In all these instances, the Supreme Court did not follow the election returns. True, the court drifted rightward after President Richard Nixon established a Republican majority in 1970. But it didn’t act in lockstep with the presidents who populated it. Individual justices remained somewhat unpredictable in their jurisprudential trajectories.
Those days are over. Today, Supreme Court justices follow the election returns in the narrow sense that they more predictably vote as the presidents who appointed them intended. But in a broader sense, the Supreme Court is linked more weakly than ever to the election returns because the presidencies that installed most of its members didn’t follow the election returns.
This is most glaring for the three justices nominated by President Donald Trump. Trump lost the popular vote in both 2016 and 2020, yet managed to get Neil Gorsuch, Brett Kavanaugh, and Amy Coney Barrett onto the Supreme Court because he won the Electoral College in 2016. No one-term president had put that many justices onto the Supreme Court since Herbert Hoover.
The democratic legitimacy of Gorsuch and Barrett gets shakier when you remember the circumstances of their confirmations. The Republican Senate confirmed Gorsuch only after refusing to consider Democratic President Barack Obama’s nomination of Merrick Garland on the bogus grounds that a presidential election was too imminent (it was eight months away). Then, cheerfully contradicting itself, the Republican Senate rushed through Trump’s nomination of Barrett after mail-in balloting had already started in the 2020 presidential election.

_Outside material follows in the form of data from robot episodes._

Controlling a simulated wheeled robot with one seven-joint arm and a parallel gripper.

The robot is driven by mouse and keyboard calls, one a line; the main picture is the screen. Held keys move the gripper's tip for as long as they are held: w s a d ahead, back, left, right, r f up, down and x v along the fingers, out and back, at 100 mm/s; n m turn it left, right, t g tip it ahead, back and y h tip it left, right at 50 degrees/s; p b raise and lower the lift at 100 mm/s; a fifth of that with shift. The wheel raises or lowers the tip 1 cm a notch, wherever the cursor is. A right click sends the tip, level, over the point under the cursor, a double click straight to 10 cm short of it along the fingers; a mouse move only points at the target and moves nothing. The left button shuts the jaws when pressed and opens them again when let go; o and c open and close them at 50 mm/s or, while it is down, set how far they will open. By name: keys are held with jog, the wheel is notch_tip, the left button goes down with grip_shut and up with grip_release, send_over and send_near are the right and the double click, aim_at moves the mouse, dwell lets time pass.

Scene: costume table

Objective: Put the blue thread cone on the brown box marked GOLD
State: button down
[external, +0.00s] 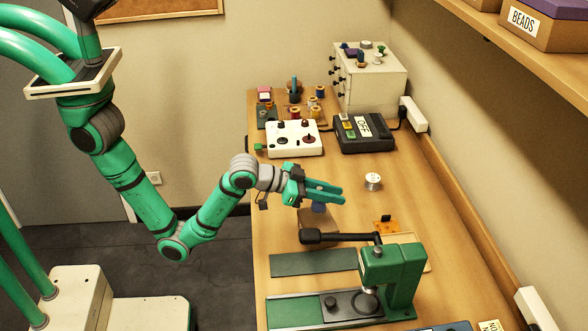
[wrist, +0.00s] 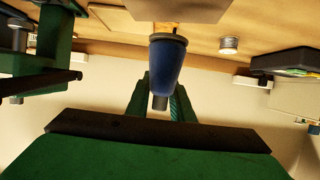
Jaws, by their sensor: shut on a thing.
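My gripper (external: 338,193) is shut on the blue thread cone (wrist: 167,65), over the middle of the table. In the external view the cone (external: 319,207) shows only as a small blue patch below the fingers. A brown box (external: 310,218) stands just under and to the left of it, partly hidden by my gripper. A box-like brown-grey surface (wrist: 180,10) shows in the wrist view at the top edge, close to the cone's wide end. I cannot tell whether they touch. No GOLD label is readable in either view.
A green machine (external: 398,268) with a black arm (external: 335,238) stands close in front of the brown box. A silver spool (external: 372,181) and an orange item (external: 386,225) lie to the right. A white control box (external: 294,146) and black device (external: 363,142) stand behind.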

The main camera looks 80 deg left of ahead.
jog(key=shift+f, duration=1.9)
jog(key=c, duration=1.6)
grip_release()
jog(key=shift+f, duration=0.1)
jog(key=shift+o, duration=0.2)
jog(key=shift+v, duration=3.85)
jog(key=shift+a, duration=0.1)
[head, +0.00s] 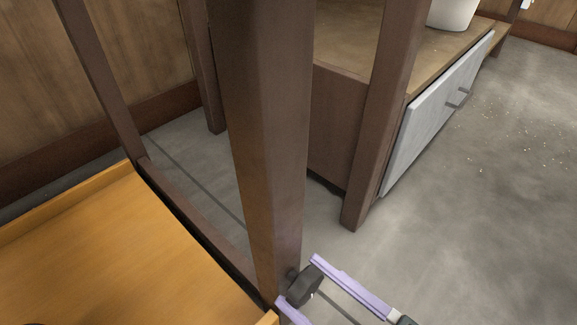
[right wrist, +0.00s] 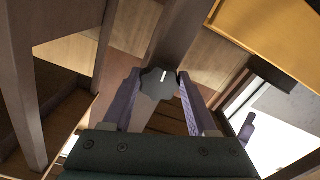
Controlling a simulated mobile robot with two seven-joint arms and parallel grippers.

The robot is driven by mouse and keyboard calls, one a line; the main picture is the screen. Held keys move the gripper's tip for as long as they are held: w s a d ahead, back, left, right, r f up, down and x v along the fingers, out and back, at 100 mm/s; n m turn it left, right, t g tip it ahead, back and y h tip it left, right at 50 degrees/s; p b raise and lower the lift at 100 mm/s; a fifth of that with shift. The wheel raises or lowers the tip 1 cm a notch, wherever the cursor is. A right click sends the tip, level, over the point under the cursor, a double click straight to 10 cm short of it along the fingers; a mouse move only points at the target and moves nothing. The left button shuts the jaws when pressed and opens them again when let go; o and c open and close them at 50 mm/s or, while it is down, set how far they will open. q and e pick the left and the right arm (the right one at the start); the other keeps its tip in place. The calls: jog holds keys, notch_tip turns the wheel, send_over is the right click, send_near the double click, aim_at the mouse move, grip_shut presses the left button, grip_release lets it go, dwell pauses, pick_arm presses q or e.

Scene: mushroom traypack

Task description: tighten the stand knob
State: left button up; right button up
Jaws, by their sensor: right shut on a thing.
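The stand knob (head: 304,288) is dark grey and sits low on the brown wooden post (head: 265,150) in the head view. In the right wrist view the knob (right wrist: 156,86) shows a scalloped edge and a short white mark pointing nearly straight up. My right gripper (head: 297,279) has its two lavender fingers on either side of the knob and is shut on it. In the right wrist view the fingers of the gripper (right wrist: 157,83) flank the knob left and right. My left gripper is not in view.
An orange-yellow tray-like surface (head: 110,250) with a raised rim lies left of the post. A second brown post (head: 385,120) and a low cabinet with a grey front (head: 435,115) stand behind. A white pot (head: 452,12) is on top. The grey floor at right is clear.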

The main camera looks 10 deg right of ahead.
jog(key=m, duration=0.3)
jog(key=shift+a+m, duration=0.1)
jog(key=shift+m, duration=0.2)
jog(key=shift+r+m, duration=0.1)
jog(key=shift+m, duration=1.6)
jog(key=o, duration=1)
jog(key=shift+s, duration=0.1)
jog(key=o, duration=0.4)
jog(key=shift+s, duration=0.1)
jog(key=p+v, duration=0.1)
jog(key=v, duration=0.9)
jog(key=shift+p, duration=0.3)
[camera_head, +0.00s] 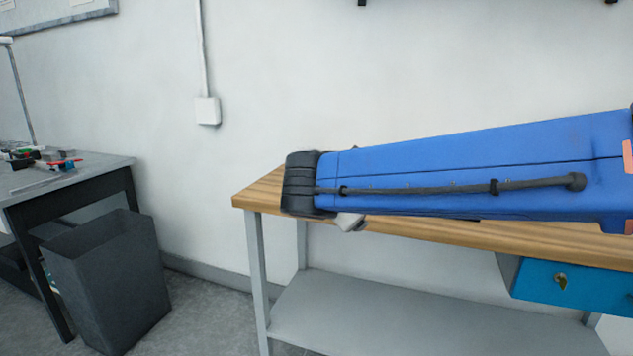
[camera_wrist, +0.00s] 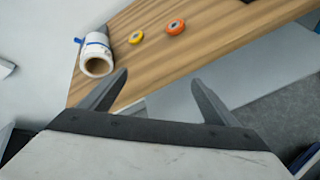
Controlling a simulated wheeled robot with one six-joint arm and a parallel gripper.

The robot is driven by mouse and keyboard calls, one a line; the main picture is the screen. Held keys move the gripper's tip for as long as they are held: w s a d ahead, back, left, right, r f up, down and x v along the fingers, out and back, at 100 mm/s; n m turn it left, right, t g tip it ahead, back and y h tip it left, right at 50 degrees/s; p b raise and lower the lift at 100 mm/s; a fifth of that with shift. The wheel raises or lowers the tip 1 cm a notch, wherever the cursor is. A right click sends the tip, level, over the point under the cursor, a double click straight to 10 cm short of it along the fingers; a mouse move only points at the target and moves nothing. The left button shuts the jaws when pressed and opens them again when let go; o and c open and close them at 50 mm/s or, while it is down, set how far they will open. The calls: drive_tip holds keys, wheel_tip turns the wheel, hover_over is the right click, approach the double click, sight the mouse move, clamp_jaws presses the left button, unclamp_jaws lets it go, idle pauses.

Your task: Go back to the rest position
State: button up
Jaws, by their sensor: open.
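My gripper (camera_wrist: 160,76) is open in the wrist view, its two grey fingers spread apart with nothing between them. A white roll (camera_wrist: 97,67) with a blue band lies near the end of the wooden bench top (camera_wrist: 209,22), beyond the fingers. A yellow ring-shaped roll (camera_wrist: 136,38) and an orange one (camera_wrist: 175,26) lie on the same top, apart from the gripper. In the head view my blue arm stretches across the bench top (camera_head: 470,238) and hides most of it. The rolls do not show there.
The bench has a grey lower shelf (camera_head: 345,310) and a blue drawer (camera_head: 570,285) at right. A dark bin (camera_head: 110,285) stands at left beside a grey desk (camera_head: 85,170) with tools on it. A wall rises behind, and some floor is clear between bin and bench.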

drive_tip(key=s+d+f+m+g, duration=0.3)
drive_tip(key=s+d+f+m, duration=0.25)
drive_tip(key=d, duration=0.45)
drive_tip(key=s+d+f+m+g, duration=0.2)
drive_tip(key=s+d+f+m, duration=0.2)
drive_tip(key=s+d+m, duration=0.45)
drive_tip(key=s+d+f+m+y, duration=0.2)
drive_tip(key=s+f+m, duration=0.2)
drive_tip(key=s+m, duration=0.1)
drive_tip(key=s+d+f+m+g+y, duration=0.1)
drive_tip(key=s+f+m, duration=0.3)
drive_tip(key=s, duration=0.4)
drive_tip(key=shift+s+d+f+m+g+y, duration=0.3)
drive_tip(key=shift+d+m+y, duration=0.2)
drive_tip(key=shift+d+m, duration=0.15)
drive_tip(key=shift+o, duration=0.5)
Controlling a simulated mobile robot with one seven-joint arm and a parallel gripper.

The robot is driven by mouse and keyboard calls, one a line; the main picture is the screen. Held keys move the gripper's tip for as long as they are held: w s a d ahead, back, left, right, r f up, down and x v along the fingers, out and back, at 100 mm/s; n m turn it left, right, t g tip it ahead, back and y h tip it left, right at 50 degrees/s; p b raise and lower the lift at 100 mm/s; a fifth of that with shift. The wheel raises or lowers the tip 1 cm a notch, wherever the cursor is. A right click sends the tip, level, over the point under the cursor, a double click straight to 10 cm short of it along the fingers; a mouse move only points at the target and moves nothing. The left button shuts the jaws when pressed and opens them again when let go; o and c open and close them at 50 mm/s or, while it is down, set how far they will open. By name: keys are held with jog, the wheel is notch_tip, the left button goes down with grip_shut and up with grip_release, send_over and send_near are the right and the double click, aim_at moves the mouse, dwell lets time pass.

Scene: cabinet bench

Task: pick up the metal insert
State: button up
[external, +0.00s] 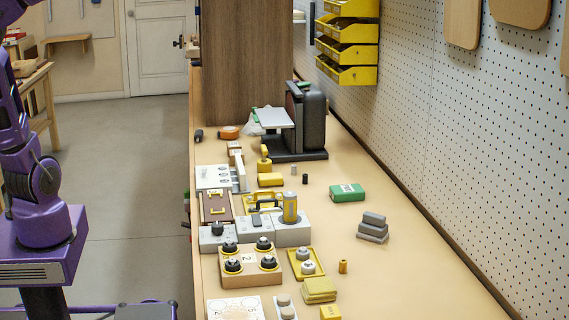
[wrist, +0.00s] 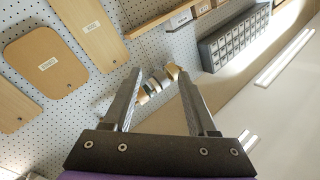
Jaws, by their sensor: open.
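A small grey metallic cylinder (external: 294,171), which may be the metal insert, stands on the bench in front of the black machine. A similar dark cylinder (external: 305,179) stands beside it, and a small brass-coloured cylinder (external: 343,267) stands nearer the front; I cannot tell for certain which is the insert. My gripper (wrist: 160,75) is open and empty in the wrist view, pointing at the pegboard. None of these cylinders shows in that view. In the external view my arm is at the left edge, off the bench, and the gripper is out of frame.
The black machine (external: 307,120) and a tall wooden cabinet (external: 240,60) stand at the back. A green box (external: 347,192), grey blocks (external: 373,228) and a knob block (external: 250,278) stand on the bench. The bench's right side is mostly clear. Yellow bins (external: 347,53) hang on the pegboard.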

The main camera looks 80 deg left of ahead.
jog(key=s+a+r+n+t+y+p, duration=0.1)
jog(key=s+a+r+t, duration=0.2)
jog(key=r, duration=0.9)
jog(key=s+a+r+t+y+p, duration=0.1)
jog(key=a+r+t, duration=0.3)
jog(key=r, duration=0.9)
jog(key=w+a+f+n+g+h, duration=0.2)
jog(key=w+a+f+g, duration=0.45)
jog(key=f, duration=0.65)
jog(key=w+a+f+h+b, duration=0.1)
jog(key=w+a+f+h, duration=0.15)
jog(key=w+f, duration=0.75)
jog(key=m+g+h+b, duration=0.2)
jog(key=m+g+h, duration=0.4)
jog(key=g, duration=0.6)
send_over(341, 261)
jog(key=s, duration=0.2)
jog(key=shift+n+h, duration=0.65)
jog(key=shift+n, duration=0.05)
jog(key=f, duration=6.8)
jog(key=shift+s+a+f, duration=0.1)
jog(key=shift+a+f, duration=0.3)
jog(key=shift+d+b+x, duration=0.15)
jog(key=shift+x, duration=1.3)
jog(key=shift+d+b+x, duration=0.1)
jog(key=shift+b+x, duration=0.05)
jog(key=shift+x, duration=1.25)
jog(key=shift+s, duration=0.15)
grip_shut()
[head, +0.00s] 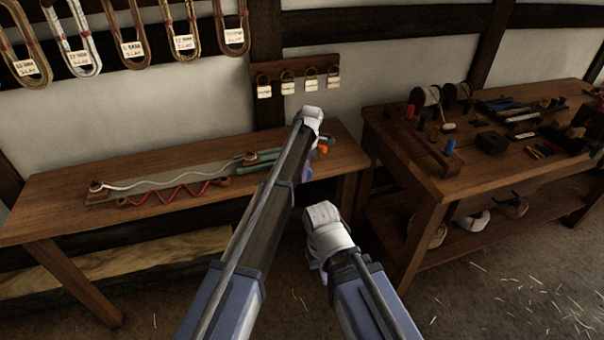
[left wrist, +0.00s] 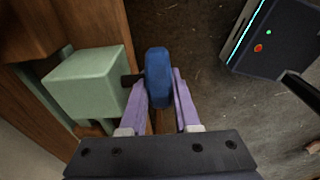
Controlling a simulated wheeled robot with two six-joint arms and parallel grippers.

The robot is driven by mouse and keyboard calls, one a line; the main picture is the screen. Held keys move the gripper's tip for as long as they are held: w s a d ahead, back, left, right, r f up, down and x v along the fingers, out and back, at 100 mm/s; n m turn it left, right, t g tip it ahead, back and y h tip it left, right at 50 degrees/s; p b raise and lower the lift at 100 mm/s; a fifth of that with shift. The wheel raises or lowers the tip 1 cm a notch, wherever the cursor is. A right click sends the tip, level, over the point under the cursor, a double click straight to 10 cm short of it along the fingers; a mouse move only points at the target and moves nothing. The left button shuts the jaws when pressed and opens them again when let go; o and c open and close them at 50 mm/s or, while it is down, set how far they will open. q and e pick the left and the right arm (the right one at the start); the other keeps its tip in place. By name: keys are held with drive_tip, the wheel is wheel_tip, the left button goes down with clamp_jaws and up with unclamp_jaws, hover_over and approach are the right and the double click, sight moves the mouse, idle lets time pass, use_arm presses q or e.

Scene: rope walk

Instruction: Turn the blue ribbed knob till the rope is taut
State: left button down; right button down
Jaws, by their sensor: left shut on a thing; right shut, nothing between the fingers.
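The blue ribbed knob (left wrist: 158,78) sits on a short dark shaft at the side of a pale green block (left wrist: 88,82). My left gripper (left wrist: 162,92) is shut on the knob, one purple finger on each side. In the head view my left gripper (head: 307,168) is at the bench's right end, mostly behind my own arm, and I cannot make out the knob there. The pale rope (head: 170,181) runs in a wavy, slack line along a grey board on the bench. My right gripper (head: 322,268) is low in front of the benches, partly hidden by its wrist, shut and empty.
A red zigzag cord (head: 175,193) lies in front of the rope on the left bench (head: 60,205). An orange part (head: 322,149) shows beside my left gripper. The right bench (head: 405,165) holds spools and tools. Tagged hooks (head: 288,80) hang on the wall. Floor between benches is clear.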

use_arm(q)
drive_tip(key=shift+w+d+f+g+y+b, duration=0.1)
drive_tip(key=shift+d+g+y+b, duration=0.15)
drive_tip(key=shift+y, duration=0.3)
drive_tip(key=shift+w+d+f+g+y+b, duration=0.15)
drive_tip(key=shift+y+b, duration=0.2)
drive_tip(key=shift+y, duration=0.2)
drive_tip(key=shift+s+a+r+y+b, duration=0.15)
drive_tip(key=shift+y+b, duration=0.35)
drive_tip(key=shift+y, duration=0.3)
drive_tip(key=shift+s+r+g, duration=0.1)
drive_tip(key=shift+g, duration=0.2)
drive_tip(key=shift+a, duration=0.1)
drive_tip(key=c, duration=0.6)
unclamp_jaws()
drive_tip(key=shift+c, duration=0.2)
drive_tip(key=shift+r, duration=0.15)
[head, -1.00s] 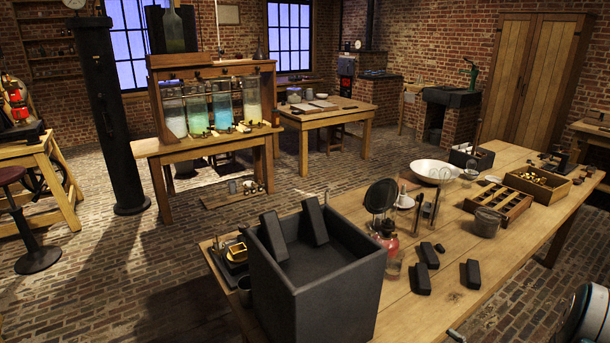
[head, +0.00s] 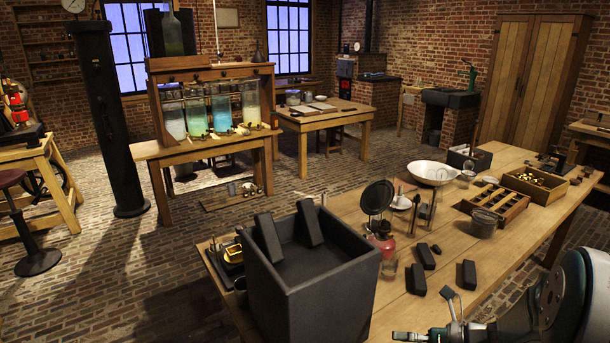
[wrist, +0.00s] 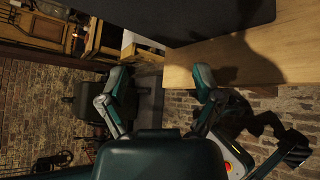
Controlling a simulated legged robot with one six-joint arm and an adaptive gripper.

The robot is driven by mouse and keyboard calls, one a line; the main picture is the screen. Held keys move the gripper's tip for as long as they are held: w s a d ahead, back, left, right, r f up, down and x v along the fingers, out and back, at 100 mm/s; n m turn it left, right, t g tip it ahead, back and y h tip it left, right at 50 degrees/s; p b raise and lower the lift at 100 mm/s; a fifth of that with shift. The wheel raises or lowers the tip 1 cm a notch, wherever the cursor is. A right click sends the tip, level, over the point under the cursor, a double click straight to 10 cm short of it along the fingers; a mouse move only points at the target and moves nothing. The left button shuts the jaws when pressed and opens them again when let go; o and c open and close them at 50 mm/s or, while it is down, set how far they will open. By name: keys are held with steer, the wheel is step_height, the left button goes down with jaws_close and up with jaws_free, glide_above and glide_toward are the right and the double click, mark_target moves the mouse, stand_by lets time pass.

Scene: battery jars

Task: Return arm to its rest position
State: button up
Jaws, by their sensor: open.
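My gripper (head: 426,316) is at the lower right of the head view, by the near edge of the wooden table (head: 520,190). In the wrist view my gripper (wrist: 160,82) has its two green fingers spread apart with nothing between them. A shadow falls on the table wood (wrist: 190,68) beside the fingers in that view. My arm runs in from the right edge of the head view.
A large black open bin (head: 310,300) on the table's near end holds two dark blocks. Several dark blocks lie loose right of it.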

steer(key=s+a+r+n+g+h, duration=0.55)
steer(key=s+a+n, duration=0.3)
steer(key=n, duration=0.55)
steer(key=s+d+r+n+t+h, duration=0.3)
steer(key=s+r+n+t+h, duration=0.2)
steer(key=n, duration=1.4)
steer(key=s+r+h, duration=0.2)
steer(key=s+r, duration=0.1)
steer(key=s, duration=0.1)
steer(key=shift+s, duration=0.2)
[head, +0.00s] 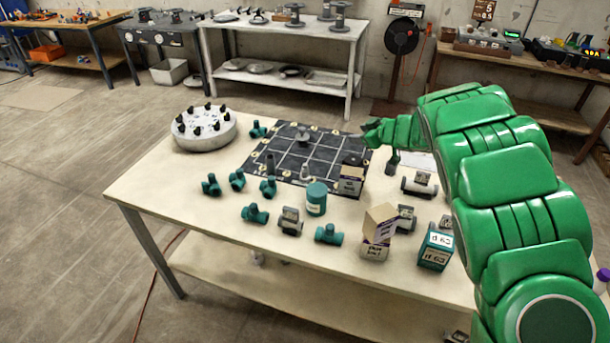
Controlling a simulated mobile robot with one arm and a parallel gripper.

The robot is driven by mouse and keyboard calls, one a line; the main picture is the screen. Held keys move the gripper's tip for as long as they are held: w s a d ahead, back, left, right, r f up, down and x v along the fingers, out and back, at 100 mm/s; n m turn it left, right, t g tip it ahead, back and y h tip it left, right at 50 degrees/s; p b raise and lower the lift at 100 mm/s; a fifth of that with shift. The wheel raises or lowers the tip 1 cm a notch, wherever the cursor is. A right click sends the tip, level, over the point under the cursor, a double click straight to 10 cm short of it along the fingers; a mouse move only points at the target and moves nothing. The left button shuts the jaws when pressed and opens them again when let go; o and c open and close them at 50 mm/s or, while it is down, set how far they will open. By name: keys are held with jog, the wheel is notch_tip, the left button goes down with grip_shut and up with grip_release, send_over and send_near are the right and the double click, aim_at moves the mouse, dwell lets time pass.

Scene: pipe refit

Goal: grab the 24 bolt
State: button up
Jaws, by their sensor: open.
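My green arm reaches in from the right, and my gripper (374,132) is above the right edge of the dark gridded mat (286,155). It is small in the view, open, with nothing seen between its fingers. I cannot pick out the 24 bolt by any readable mark. A grey, flanged piece (303,136) stands on the mat's far part, left of my gripper. A small grey upright piece (304,171) stands near the mat's front edge. A round grey flange (204,131) with several black bolts around its top lies at the table's left end.
Several teal pipe fittings (255,214) and a teal cylinder (316,200) stand along the table front. An open carton (380,224) and a teal box (435,248) marked d 63 are at the front right. The table's left front is clear.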

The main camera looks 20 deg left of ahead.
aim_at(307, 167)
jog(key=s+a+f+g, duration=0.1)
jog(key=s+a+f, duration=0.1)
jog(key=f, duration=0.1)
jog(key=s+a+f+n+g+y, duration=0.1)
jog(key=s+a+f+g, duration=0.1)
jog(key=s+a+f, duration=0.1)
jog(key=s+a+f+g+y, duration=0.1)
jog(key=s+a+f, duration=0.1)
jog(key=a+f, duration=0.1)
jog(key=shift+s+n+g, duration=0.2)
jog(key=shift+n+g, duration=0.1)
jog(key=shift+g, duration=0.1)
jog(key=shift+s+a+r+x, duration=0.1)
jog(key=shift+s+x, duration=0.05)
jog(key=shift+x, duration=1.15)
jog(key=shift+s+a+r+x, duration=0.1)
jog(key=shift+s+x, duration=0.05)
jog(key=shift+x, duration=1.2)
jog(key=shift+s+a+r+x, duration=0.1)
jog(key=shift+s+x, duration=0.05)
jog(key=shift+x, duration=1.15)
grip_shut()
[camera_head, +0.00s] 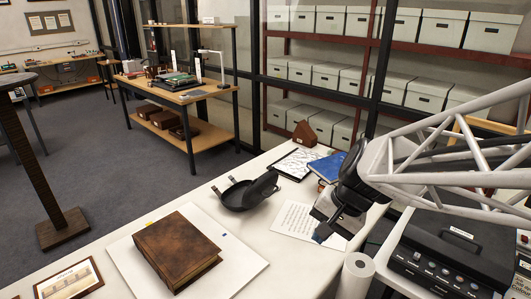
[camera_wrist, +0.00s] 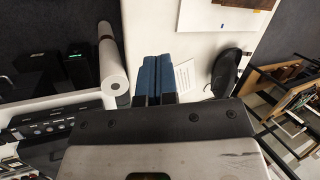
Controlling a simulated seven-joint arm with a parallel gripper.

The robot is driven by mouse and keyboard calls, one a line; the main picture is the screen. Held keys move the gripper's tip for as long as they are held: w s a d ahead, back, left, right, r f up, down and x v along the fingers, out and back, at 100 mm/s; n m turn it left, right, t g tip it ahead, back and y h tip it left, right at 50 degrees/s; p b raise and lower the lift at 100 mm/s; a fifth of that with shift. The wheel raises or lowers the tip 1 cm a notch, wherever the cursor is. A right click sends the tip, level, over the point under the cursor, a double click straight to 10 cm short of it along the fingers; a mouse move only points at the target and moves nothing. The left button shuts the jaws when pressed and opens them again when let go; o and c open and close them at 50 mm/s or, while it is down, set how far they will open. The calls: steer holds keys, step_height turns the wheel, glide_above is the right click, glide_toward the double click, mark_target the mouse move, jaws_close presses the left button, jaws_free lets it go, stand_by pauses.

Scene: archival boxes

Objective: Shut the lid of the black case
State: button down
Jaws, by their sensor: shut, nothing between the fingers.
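The black case (camera_head: 236,196) sits on the white table in the head view, a rounded shallow shell with its inside showing. Its lid (camera_head: 264,187) stands raised at the right side, and two small grey tabs stick up at the left and back rim.
A brown book (camera_head: 176,247) lies on a white board at the front left. A printed sheet (camera_head: 297,220), a framed picture (camera_head: 293,163) and a blue book (camera_head: 327,167) lie around the case.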

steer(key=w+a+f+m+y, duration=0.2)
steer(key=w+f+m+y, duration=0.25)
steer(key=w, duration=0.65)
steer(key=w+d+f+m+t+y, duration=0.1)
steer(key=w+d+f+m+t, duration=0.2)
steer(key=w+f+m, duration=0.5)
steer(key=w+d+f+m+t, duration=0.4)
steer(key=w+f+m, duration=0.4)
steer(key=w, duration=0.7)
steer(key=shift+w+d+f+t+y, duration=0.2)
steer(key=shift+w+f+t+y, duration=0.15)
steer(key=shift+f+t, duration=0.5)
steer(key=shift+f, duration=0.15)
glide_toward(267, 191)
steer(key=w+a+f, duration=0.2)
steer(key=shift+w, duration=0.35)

The presidents denied the chance to fill these two high court vacancies, Obama and Joe Biden, both won popular vote majorities. Trump did not. He couldn’t cobble together even a popular vote plurality. (Trump won 46.2 percent to Hillary Clinton’s 48.2 percent in 2016 and 46.9 percent to Biden’s 51.3 percent in 2020.)
In addition to Gorsuch, Kavanaugh, and Barrett, two other members of the Supreme Court’s Electoral College majority are Justice Samuel Alito, author of the infamous draft ruling on Dobbs v. Jackson Women’s Health Organization, and Chief Justice John Roberts. Their democratic legitimacy isn’t as dubious as that of the Trump appointees, because they were nominated by President George W. Bush after he won the 2004 election with a popular vote majority (50.7 percent to John Kerry’s 48.3 percent). But given the narrowness of that victory, it seems doubtful Bush could have won in 2004 without the advantage of incumbency. That incumbency was secured in 2000, when Bush won the Electoral College but lost the popular vote to Al Gore, 47.9–48.4 percent.
In that election, the Supreme Court didn’t follow the election returns; it determined them by ruling Bush the Electoral College winner in a decision whose legal reasoning even Republicans don’t like to defend. (For the record, I’m persuaded that Bush really did win the Electoral College majority. I never could get terribly enthusiastic back in 2000 about overcounts and hanging chads and butterfly ballots. Then, as now, I preferred to inveigh against the lunacy of the Electoral College itself.)
Of the five justices reportedly signed on to Alito’s draft ruling on Dobbs, four (Gorsuch, Kavanaugh, Barrett, and Alito himself) are Electoral College justices. Without these four, Clarence Thomas would be the only Supreme Court justice willing to overturn Roe. (The fifth Electoral College justice, Chief Justice John Roberts, reportedly prefers a partial rollback of Roe and is unlikely to join Alito’s decision without significant and unlikely concessions.) You want to blame somebody for this social catastrophe? Blame the Electoral College.
Don’t get me wrong. I’m not questioning the legal basis for overturning Roe. I’m not a lawyer, and not much of a legal expert. But I am a small-d democrat. That makes it hard for me to ignore that women are about to lose their right to an abortion because four justices were installed by two presidents who got to the White House without winning more votes than the other person—and two of those four justices sit on the bench as a result of outrageous partisan maneuvering in the Senate. Nobody who voted in the 2000 or 2016 presidential elections gets a say in this momentous change.
One underappreciated irony here is that Roe was a Republican decision. The justice who in 1970 gave Republicans the Supreme Court majority they’ve enjoyed ever since, Harry Blackmun, is also the justice who wrote the 1973 Roe decision. He was joined by four Republican-appointed justices (William Brennan, Lewis Powell, Potter Stewart, and Chief Justice Warren Burger) and two Democratic-appointed justices (William O. Douglass and Thurgood Marshall). One Democratic-appointed justice (Byron White) and one Republican-appointed justice (William Rehnquist) dissented. The partisan line on abortion between Democrats and Republicans wasn’t as clear as it is today, but even so it’s striking that Roe was the work mostly of Republican appointees. They didn’t follow the election returns.
But actually they sort of did, perhaps in a broader sense that Mr. Dooley was trying to communicate. They understood that they lived in a society that was demanding equal rights for women and greater sexual freedom. Even Roe’s defenders seldom argue it’s a well-crafted legal decision, but it met the moment. The current Supreme Court majority feels no comparable regard for public opinion, because it’s dominated by ideologues.
If we want the Supreme Court to care about what our society demands, we’ll need to get rid of the Electoral College and elect presidents through the more recognizably democratic popular vote. I won’t repeat the arguments—I last made them here—because by now I think it’s pretty well understood that an antiquated system dating back to the Holy Roman Empire is a lousy tool to elect presidents. (Even Donald Trump has knocked it.) What Alito’s draft decision overturning Roe demonstrates is that the Electoral College is a bad fit for a modern judiciary too.